Autre affaire, passée la veille par la permanence générale. Dans le IXe arrondissement, des passants ont vu un jeune homme fracasser la porte vitrée d’un magasin. Le temps que les policiers arrivent, il en était ressorti, visiblement sans butin. Les témoins ont alors donné une description sommaire (un bombers et des cheveux décolorés), qui a justifié l’interpellation dans une rue adjacente d’Akram, qu’aucun témoin n’a formellement reconnu sur planche photo. La victime ne constatant aucun vol, la proc’ était originellement partie sur une tentative de vol (du fond de caisse, selon toute vraisemblance). Mais l’exploitation des bandes de vidéosurveillance a permis d’en savoir plus : après être entré, nettement alcoolisé, l’auteur a traversé les boutiques avec la fameuse « démarche chaloupée » que les enquêteurs mettent à toutes les sauces. Après s’être affairé un temps du côté de la caisse (mais hors du champ des caméras), il est resté planté quelques instants en plein milieu de la boutique, avant de ressortir en prenant au passage une bouteille d’eau.

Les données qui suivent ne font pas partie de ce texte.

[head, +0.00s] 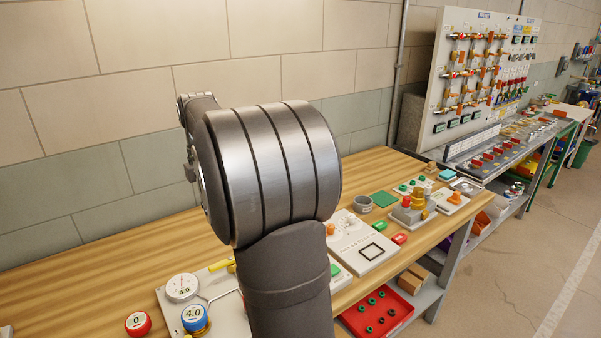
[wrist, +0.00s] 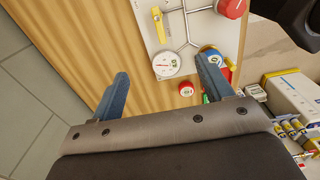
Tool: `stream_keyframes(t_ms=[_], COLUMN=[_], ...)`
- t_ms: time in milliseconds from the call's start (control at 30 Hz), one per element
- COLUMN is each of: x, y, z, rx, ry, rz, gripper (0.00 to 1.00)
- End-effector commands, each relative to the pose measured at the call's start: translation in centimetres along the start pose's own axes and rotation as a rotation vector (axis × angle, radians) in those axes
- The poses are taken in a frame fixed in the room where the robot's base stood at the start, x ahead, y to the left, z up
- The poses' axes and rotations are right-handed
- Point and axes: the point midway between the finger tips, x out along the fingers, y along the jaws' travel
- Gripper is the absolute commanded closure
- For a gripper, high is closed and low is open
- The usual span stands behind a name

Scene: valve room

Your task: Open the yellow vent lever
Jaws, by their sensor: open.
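The yellow vent lever (wrist: 158,25) is on a pale panel (wrist: 182,30) at the top of the wrist view. In the head view a part of the yellow lever (head: 221,265) shows beside my arm, which hides the rest. My gripper (wrist: 164,68) is open and empty in the wrist view, its two blue fingers spread wide and pointing toward the panel. The lever appears beyond the fingertips, apart from them. A round white gauge (wrist: 166,65) appears between the fingers. The gripper itself is not visible in the head view.
A blue-topped knob (head: 194,317) and a red cap (head: 138,323) are near the gauge. A large red knob (wrist: 232,7) is right of the lever in the wrist view. Several fixtures stand farther along the wooden bench (head: 75,268). Bare bench lies left of the panel.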

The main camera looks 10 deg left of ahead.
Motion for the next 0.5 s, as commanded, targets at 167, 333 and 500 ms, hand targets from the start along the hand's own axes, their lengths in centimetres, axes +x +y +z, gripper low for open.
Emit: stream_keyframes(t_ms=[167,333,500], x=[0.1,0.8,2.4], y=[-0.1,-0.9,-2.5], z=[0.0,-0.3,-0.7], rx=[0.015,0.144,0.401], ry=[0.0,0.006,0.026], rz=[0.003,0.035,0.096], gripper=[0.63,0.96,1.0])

Ce n’est donc plus une tentative, mais bien un vol avec effraction (C. pén., art. 311-5, 3*), même s’il porte sur une dérisoire « bouteille d’eau en plastique de marque Evian de cinquante centilitres ». Non moins dérisoires, plusieurs photos de ladite bouteille sont d’ailleurs soigneusement cotées au dossier. À l’audience, Akram, qui confie hésiter entre « devenir trader et top model », ne nie pas les faits à proprement parler : il indique simplement ne se souvenir de rien et ne pas être tout à fait certain de se reconnaître sur les captures d’écran de la vidéo : « je ne suis pas le seul à avoir le même style ». Son avocat disserte assez longuement sur le bombers, qui plus clair que le sweat-shirt sur les vidéos alors qu’il paraît au contraire plus foncé dans le box : à vrai dire, sa texture fait qu’il change légèrement de couleur selon l’éclairage. Suspension. Relaxe au bénéfice du doute.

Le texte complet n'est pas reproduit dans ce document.